### Directions
Look through the entries below and count the lines with the word "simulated" in them; give only the number.

### Task material

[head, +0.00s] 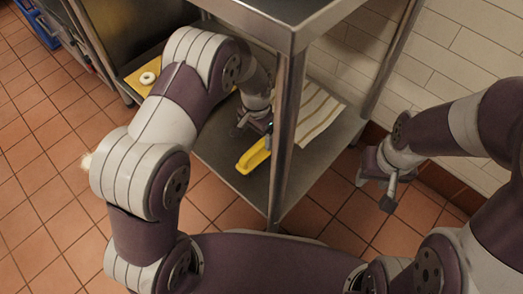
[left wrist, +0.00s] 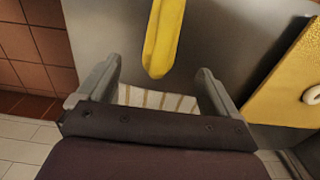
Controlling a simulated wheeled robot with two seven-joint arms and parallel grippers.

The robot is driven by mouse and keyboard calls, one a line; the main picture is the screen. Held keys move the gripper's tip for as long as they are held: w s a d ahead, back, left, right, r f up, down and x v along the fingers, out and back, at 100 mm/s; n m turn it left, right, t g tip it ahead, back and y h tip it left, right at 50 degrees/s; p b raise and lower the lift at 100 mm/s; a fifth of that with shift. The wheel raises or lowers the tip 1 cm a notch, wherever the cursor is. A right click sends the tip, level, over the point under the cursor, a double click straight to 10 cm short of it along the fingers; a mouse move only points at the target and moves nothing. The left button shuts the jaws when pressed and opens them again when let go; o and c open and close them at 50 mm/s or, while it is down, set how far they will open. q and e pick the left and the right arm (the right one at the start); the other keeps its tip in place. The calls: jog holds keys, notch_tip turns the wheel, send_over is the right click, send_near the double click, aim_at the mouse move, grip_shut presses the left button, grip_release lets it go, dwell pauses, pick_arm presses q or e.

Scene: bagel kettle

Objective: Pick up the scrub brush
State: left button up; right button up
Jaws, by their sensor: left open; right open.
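The scrub brush (head: 253,157) shows as a long yellow piece on the grey lower shelf (head: 232,178), near its front edge. In the left wrist view its yellow end (left wrist: 163,42) points in between the two finger tips, beyond them; its other end is cut off by the frame. My right gripper (head: 388,192) is open and empty, off to the right above the floor.
A striped cloth (head: 318,112) lies on the shelf behind the post (head: 285,135). A steel tabletop (head: 275,12) overhangs the shelf. A yellow board (head: 130,80) with a bagel (head: 148,78) lies to the left. Tiled floor (head: 45,190) is clear at left.

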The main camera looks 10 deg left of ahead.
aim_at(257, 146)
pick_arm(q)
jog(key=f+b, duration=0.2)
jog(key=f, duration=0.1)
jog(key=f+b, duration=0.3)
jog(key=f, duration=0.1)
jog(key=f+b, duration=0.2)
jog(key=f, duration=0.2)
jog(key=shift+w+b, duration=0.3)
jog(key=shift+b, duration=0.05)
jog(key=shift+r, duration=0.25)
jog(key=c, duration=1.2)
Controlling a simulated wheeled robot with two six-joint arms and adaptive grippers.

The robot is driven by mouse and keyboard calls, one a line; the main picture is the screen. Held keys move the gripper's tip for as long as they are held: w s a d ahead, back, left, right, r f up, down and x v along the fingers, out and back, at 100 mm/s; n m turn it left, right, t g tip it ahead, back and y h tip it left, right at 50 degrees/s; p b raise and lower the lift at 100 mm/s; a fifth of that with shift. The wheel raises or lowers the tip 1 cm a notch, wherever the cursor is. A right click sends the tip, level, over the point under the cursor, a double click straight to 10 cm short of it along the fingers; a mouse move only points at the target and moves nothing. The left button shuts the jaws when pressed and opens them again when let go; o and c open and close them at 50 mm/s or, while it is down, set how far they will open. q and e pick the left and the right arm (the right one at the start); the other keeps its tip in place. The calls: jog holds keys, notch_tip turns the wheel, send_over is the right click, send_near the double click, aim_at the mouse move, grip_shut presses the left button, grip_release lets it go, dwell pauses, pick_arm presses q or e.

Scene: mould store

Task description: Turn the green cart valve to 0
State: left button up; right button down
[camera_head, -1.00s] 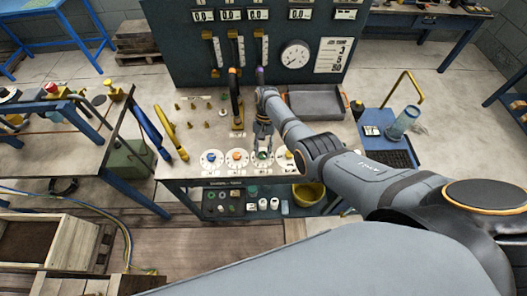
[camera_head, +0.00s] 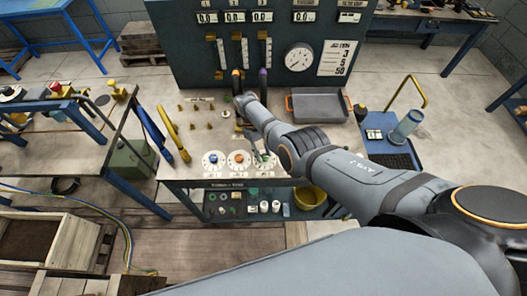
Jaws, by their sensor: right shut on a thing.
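The green valve (camera_head: 265,158) is the third from the left and is largely covered by my right gripper (camera_head: 263,154). The gripper reaches down onto it from above, tilted, with its fingers shut around the knob. The small figures on its dial cannot be read here. The blue valve (camera_head: 213,160) and the orange valve (camera_head: 238,160) are to its left. My left gripper is not in view.
A dark panel (camera_head: 185,50) with gauges stands behind the cart. A grey tray (camera_head: 318,104) lies behind my right arm. Yellow (camera_head: 174,134) and blue (camera_head: 148,133) bars are at the cart's left. A yellow bowl (camera_head: 310,196) sits on the lower shelf.

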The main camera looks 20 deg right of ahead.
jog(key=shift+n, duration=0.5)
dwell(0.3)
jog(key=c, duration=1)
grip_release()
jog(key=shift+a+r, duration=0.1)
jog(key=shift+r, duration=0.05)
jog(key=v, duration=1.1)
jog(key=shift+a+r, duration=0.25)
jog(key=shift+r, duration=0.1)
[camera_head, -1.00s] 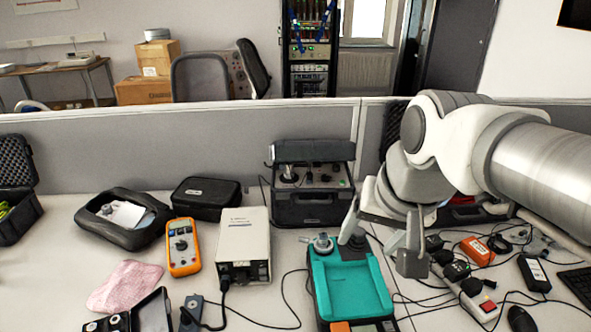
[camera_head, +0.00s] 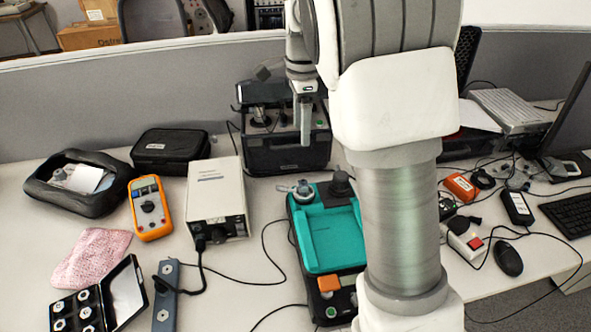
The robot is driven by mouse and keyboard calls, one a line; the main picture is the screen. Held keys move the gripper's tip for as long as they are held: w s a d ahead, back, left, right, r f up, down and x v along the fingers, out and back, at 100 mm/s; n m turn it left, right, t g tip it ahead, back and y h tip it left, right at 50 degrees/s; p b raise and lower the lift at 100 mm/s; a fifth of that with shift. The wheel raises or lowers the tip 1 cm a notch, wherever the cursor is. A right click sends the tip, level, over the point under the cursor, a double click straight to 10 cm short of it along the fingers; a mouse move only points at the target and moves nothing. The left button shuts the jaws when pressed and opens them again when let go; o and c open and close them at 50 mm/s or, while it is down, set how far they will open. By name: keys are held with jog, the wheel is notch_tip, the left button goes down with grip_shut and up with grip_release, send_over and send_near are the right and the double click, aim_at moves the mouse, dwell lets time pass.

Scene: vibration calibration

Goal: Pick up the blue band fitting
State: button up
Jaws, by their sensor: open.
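I cannot make out a blue band on any fitting at this size. A small silver round fitting (camera_head: 303,190) stands at the back left corner of the teal device (camera_head: 330,237). Several small round fittings (camera_head: 86,313) sit in the open black case (camera_head: 128,288) at the lower left. My gripper (camera_head: 286,98) is open and hangs in front of the black calibrator box (camera_head: 290,152), behind and above the teal device. It appears to hold nothing. My arm covers part of the view right of the teal device.
A cream box (camera_head: 217,190), an orange multimeter (camera_head: 150,208), a pink cloth (camera_head: 92,258) and black pouches (camera_head: 171,150) stand on the left. Cables run across the table. A power strip (camera_head: 465,238), mouse (camera_head: 507,259) and keyboard (camera_head: 570,215) lie on the right.

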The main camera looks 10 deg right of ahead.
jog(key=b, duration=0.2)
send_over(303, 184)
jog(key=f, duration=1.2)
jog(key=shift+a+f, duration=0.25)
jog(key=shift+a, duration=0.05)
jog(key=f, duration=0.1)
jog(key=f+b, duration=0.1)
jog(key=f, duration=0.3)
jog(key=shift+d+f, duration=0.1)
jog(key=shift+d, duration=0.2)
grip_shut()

### Solved exercise
2